The president’s top general, top diplomat, and secretary of Defense on Wednesday will take the case for Syrian airstrikes to the House of Representatives, where they are likely to face a much tougher crowd than the Senate Foreign Relations Committee. While the Senate appears to have the votes to pass the resolution, the Republican-controlled House is still very much a toss-up.

Here’s what you need to know to get up to speed as the president’s war cabinet makes the case for intervention in Syria.
1) Gen. Martin Dempsey isn’t helping Obama’s case. The chairman of the Joint Chiefs of Staff for the last nine months has done his best Colin Powell impersonation. Like Powell in his efforts to stop President Clinton from intervening in the Balkan civil war in the 1990s, Dempsey told Congress until this week that intervention in Syria would be costly and probably not worth it. In a letter from July Dempsey went through five war plans for Syria and said all of them had considerable risks: “Should the regime’s institutions collapse in the absence of a viable opposition, we could inadvertently empower extremists or unleash the very chemical weapons we seek to control,” Dempsey wrote. On Tuesday, Dempsey was not much more helpful to the president’s case for war in the Senate. He contradicted President Obama’s contention from Saturday that delays would not affect the Syria war plan, confirming the Syrian military was adjusting to press leaks about the early plan.
2) House Republicans may not vote with their leaders. On Tuesday, the White House won support from House Speaker John Boehner and House Majority Leader Eric Cantor. That’s good news for Obama. But it’s not clear whether many Republicans will vote with the leadership. House Republican sources say the vote scheduled for next week in the House will be a “conscience vote,” meaning the party leadership will not pressure members to vote one way or the other. One House GOP aide told The Daily Beast, “The only way for this to work is if the president is making the case.” Indeed, the aide said Cantor on Tuesday urged Obama to make a televised address from the Oval Office laying out the broader strategic case for war.
3) John Kerry will need to work his Senate magic. The secretary of State, who as a senator spent days and weeks trying to persuade Bashar al-Assad to leave his patrons in Iran and embrace the West, has been the most forceful voice for war within the Obama administration.
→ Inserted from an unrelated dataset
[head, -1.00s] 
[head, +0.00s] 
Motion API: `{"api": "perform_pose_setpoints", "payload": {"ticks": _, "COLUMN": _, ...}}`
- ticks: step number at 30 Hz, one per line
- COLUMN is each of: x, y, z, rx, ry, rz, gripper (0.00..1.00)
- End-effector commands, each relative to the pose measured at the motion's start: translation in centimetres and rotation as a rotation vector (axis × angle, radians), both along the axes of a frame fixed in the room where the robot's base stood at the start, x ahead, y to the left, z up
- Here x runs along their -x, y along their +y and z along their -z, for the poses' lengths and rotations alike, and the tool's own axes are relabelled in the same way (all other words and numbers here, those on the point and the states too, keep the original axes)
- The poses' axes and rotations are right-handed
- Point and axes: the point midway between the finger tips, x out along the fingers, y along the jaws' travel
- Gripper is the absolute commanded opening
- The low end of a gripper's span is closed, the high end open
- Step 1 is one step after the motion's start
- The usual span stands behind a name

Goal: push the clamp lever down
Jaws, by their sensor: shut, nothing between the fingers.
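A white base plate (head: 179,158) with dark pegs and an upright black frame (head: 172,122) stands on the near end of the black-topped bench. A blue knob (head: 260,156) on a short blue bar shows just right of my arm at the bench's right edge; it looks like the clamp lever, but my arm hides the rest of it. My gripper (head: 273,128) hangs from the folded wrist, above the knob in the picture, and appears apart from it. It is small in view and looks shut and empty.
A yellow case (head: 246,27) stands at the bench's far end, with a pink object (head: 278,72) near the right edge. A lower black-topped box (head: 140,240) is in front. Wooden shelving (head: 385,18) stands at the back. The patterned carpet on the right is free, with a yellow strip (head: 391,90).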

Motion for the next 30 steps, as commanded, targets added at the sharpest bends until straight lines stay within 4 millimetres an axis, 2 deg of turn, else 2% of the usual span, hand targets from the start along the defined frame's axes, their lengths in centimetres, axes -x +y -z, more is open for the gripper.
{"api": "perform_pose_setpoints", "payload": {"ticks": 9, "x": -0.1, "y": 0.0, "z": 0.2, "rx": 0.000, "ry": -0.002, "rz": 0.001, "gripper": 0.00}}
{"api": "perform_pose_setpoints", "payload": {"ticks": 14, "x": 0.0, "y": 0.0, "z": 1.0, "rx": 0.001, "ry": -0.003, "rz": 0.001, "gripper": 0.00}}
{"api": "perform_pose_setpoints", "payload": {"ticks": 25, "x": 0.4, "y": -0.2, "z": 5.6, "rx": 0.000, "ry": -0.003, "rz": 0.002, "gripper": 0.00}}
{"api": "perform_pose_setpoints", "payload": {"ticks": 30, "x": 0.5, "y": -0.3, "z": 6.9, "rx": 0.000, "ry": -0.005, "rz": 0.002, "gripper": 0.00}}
On Tuesday, he got a little out in front of his skis, saying at one point that he did not want to rule out sending ground troops to Syria if the regime collapsed. He later said the war resolution would rule out ground troops. Kerry’s job will be to work his magic in the Senate to bring over those senators who still have cold feet while fighting behind the scenes for maximum flexibility for his boss, President Obama. He will be facing a bipartisan push from members of Congress to narrow the war resolution as much as possible.
4) Rand Paul’s arguments resonate with House Republicans. The putative leader of the Tea Party and libertarian favorite had the best sound bites Tuesday in his exchange with Kerry at the Senate Foreign Relations Committee. He asked Kerry why Obama would ask Congress for a war resolution but then say he has the authority to launch airstrikes without such a resolution. “You are making a joke of us,” Paul said. In the House there are more Republicans who agree with the Kentucky senator than in the Senate. But the White House still has to explain why the president would seek a resolution he thinks he does not need.
5) Obama’s case is at odds with itself. On the one hand the president says Assad has committed a moral obscenity against his own people, he has crossed not only a political red line but the kind of boundary on which the civilized world relies. On the other hand, Obama is not prepared to take the action to deter future tyrants, secure Syrian chemical weapons, or topple the regime. So while he employs the language of President George W. Bush, he is left with the policy options of President Clinton. That means Congress will be voting for what used to be called “cruise missile diplomacy” against a dictator who the president says gassed his own people.